** BEGIN **

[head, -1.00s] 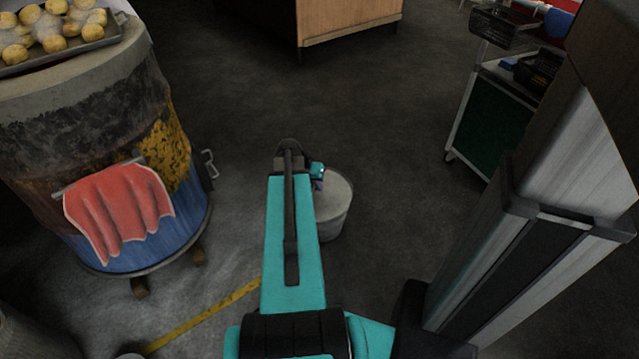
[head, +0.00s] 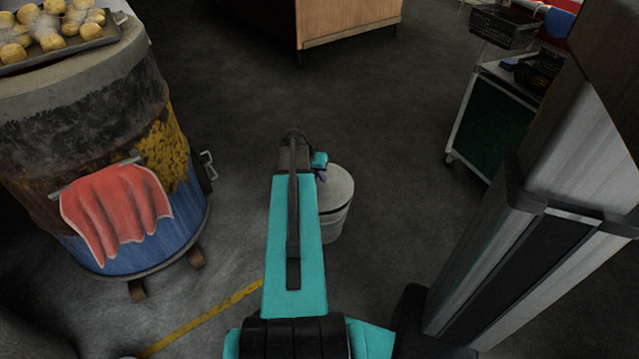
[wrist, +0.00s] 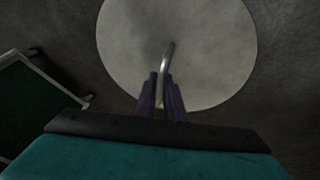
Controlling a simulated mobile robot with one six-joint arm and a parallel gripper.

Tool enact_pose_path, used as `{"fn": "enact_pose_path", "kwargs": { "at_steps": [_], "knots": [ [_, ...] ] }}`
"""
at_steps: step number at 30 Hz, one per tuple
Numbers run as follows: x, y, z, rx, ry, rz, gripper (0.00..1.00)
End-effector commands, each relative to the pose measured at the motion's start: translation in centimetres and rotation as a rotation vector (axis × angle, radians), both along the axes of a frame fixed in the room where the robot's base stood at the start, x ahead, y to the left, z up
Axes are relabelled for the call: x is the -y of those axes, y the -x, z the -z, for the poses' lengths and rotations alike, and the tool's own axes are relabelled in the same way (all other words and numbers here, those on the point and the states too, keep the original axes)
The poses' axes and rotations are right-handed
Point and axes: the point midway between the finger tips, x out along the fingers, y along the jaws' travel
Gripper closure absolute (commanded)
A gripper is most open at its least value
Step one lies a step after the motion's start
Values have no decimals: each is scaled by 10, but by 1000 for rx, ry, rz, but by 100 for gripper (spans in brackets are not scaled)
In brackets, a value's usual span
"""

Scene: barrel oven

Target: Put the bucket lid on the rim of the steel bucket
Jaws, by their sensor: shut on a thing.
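The bucket lid is a pale round disc (wrist: 190,45) with a curved metal handle (wrist: 167,62), seen from above in the wrist view. My gripper (wrist: 161,92) is shut on that handle, its two dark fingers on either side of it. In the head view the lid (head: 338,185) is over the steel bucket (head: 333,224), and the two look roughly lined up. My arm hides their left part. I cannot tell whether the lid touches the rim or is a little above it. In the wrist view the lid hides the bucket.
A barrel oven (head: 85,130) with a red cloth (head: 118,212) and a tray of potatoes (head: 60,50) stands at left. A trolley (head: 490,125) stands at right, a wooden cabinet (head: 350,20) at the back. The floor around the bucket is clear.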

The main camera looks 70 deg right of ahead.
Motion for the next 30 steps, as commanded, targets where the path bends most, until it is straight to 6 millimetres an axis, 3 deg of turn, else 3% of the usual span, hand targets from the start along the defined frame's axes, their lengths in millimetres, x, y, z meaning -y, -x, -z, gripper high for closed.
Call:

** END **

### Exercise objective
Repeat exactly the lines from the one containing "Scene: barrel oven" through the one containing "Target: Put the", both included, and nothing else.

### Completed exercise
Scene: barrel oven

Target: Put the bucket lid on the rim of the steel bucket

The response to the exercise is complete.